I dunno . . . I suspect a Nixon trial would have been rather disappointing. It almost certainly would have been limited to the matters touched on by the Watergate hearings – the electoral “dirty tricks” and attempts to cover them up. His real crimes – bombing Cambodia, backing the Chilean coup, using his power to harass those on his “enemies list” – would have gone uninvestigated and unpunished. It would have been like nailing Al Capone for his taxes.
An even worse aspect of this same area of his legacy: Saddam Hussein became the military strongman of Iraq starting in about 1976, without apparent significant intervention by Ford-appointed CIA director, George H.W. Bush. A different choice for that position might change today’s situation drastically.

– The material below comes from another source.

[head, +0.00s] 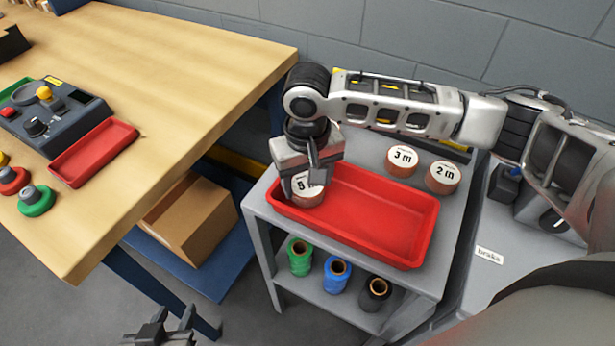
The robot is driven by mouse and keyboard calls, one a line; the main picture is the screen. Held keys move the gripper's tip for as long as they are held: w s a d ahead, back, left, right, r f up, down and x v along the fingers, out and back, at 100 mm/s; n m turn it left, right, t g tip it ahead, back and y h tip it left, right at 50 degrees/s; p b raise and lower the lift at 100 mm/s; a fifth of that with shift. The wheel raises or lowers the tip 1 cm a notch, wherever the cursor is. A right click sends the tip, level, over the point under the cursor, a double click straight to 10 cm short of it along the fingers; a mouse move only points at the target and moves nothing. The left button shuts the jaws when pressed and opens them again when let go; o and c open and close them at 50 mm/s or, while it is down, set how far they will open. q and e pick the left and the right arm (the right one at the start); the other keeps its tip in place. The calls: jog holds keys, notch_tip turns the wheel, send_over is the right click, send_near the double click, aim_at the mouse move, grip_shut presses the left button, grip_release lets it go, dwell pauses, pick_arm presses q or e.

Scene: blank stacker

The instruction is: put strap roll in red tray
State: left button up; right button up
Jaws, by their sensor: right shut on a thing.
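My right gripper (307,182) points down and is shut on a strap roll (304,196), a brown roll with a white top label partly hidden by the fingers. The held roll is at the left end of the large red tray (400,258) on the grey cart; I cannot tell whether it touches the tray floor. Two more strap rolls, marked 3 m (402,161) and 2 m (443,177), stand on the cart top behind the tray. My left gripper (172,322) is at the bottom edge, empty, its fingers apart.
The cart's lower shelf holds green (299,257), blue (336,275) and black (374,294) spools. A wooden bench (190,70) at left carries a control box (50,118), a smaller red tray (94,153) and buttons. A cardboard box (188,220) sits low between bench and cart.

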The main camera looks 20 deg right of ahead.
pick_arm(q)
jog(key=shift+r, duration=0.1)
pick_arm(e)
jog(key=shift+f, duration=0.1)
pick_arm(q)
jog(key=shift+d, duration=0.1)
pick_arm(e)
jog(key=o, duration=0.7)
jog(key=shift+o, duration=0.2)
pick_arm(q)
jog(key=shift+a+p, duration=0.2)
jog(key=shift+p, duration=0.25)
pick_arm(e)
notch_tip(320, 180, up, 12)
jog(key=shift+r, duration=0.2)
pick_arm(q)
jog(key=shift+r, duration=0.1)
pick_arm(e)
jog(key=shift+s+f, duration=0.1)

Not that it matters, but the Veep is elected by the Electoral College, not the voters per se. In theory, the EC could vote for a ticket’s Prez and reject the Veep (in early elections, the Prez and Veep might even be of different parties, hence Adams and Jefferson), but it’s since become moot.
And incidentally, Nixon was Veep from 1953-1961, ran for Prez in '60, lost, ran again in '68 and won, and I doubt he was the first to accomplish this not “right after” being VP.
Letting Nixon off was a serious mistake in my mind. It created the idea that some men are above prosecution. I do not accept that the nightmare was over. If you are poor the mantra is dont do the crime ,if you cant do the time. Justice in Nixons case was perverted.
He should have been prosecuted to prove no man is above the law. The precedence is Bush can escape justice to save us from the truth. We apparently can not handle the truth. Our dark overlords can save us from such an unpleasant experience.